French Doors

I had declared that our first project when we bought the house would be to replace the awful sliding door from the dining room to the patio.  It was the cheapest aluminum door available, old, barely functional, leaking air like crazy, and ugly as sin.  Of course, by the time we moved it was winter, no time to replace a door.  We looked longingly at them, but besides the weather, they were expensive.

In May, I decided that we should just replace the screen and we went off to get one – and discovered  15-light French doors on sale for half of what we were expecting to pay.  So we ordered one.  We decided that we could install it ourselves.  We had replaced the one in our first house in Texas ourselves, and there was only a small problem that required borrowing house jacks from the neighbor (who had every tool known to man) when we underestimated the expansive qualities of foam-in insulation.

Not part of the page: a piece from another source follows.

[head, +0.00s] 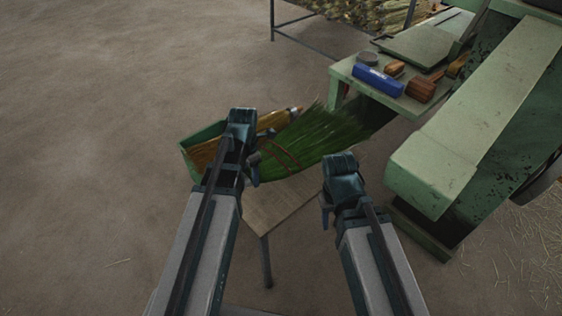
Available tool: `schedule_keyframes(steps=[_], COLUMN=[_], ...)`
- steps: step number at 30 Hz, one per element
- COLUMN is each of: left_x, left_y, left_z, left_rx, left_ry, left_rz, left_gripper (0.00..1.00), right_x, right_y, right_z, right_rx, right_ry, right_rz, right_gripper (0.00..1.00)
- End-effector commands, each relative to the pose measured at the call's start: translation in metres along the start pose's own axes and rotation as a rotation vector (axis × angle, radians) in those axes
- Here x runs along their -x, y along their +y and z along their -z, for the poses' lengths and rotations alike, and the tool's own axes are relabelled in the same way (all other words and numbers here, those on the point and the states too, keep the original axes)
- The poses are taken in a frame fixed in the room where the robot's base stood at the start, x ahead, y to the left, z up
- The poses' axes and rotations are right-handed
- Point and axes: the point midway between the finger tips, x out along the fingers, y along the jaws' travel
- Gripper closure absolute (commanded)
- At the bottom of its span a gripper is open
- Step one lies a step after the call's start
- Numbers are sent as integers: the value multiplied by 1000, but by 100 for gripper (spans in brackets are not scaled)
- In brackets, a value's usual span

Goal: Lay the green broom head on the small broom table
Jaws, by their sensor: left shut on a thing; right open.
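The green broom head (325,138) has red binding bands near its narrow left end, and its bristles fan out to the upper right. My left gripper (256,160) is shut on its narrow left end; the fingertips are partly hidden. The small broom table (275,208) shows a bare wooden top below the broom head, between my two arms. I cannot tell whether the broom head touches it. My right gripper (326,208) is open and empty at the table's right side, below the bristles.
A green open box (188,160) with tan broom material lies behind my left gripper. A green machine (465,130) stands close on the right. Its shelf holds a blue box (378,80) and brown wooden tools (421,89). A straw-laden rack (350,12) is at the back. The left floor is clear.

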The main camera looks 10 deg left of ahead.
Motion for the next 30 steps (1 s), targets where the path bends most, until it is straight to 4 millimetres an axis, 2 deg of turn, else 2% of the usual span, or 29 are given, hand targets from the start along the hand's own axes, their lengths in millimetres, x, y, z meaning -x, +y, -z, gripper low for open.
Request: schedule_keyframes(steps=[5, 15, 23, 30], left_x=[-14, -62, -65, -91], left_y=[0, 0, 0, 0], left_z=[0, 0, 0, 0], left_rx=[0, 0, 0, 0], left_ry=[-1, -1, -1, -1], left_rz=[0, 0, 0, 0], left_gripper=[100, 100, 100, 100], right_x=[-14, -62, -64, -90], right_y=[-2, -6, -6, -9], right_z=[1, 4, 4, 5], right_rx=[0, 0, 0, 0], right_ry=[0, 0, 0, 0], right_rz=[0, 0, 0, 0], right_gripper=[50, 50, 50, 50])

We wouldn’t make that mistake again.

On the trips to Home Depot project complexity scale, this was a 5, and the door itself was delivered.

The doors seemed to be heavier than the last time we did this.  My theory is those were all wood and these are steel on the exterior – it couldn’t have anything to do with our being 20+ years older, right? The weight rapidly became important. Instead of a trial fitting and then permanent installment, we discovered that the limestone sill was badly out of level, requiring us to remove the door, pour concrete to level the sill, and refit.  We had foolishly lifted the door down 6 inches outside onto the patio, so it wasn’t just a matter of sliding it out. And it extended the project overnight, during which, of course, it rained.

Robert did a wonderful job of adjusting the framing. Eventually, over the course of a week,  the doors were leveled, squared, shimmed, flashed, caulked, and screwed.  I only lost my temper a few times. The doors actually open and close. All that is left is the trim (interior and exterior), which will have to wait, because it is 54 and raining, and we haven’t gotten the interior trim yet.

For comic relief when we couldn’t stand the door anymore, we (well, mostly Robert) reassembled the bookshelves and unpacked the books (mostly me).  So that’s all done and we can be retired now (except for the roof and insulation, redoing the upstairs bath and bedrooms, refinishing the dining table, recovering all the upholstered furniture, cleaning up the lower half of the lot, expanding the perennial beds, etc.